> [GIVEN EXERCISE]:
Transcribe the lines from the start of the data below through the line with "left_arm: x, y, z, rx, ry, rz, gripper", word for word and nothing more.

▽

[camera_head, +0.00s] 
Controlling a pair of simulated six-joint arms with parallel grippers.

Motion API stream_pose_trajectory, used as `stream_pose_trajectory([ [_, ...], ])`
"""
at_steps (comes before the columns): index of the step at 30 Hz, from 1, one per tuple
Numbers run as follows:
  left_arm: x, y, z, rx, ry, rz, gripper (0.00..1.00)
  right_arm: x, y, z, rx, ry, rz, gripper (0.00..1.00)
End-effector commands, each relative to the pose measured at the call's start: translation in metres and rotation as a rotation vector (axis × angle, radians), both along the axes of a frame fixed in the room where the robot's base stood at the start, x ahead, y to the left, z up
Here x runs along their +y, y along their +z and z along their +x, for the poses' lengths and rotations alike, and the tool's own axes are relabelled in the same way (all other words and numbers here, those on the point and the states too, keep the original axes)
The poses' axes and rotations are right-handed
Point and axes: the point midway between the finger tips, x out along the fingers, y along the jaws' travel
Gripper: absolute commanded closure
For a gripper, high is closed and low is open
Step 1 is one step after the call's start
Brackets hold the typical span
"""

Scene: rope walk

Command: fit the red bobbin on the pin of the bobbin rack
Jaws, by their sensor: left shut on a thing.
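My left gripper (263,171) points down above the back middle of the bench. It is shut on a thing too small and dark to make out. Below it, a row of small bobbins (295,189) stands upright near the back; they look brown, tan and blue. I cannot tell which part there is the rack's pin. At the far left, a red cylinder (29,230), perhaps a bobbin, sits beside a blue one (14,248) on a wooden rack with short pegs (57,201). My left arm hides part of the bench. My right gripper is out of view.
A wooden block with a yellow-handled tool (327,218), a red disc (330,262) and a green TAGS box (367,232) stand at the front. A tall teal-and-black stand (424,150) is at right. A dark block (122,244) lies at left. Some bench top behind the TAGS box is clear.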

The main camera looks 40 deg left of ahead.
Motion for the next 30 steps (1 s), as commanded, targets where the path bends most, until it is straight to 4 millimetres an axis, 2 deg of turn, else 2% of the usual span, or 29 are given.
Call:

△

> [ANSWER]:
[camera_head, +0.00s] 
Controlling a pair of simulated six-joint arms with parallel grippers.

Motion API stream_pose_trajectory, used as `stream_pose_trajectory([ [_, ...], ])`
"""
at_steps (comes before the columns): index of the step at 30 Hz, from 1, one per tuple
Numbers run as follows:
  left_arm: x, y, z, rx, ry, rz, gripper (0.00..1.00)

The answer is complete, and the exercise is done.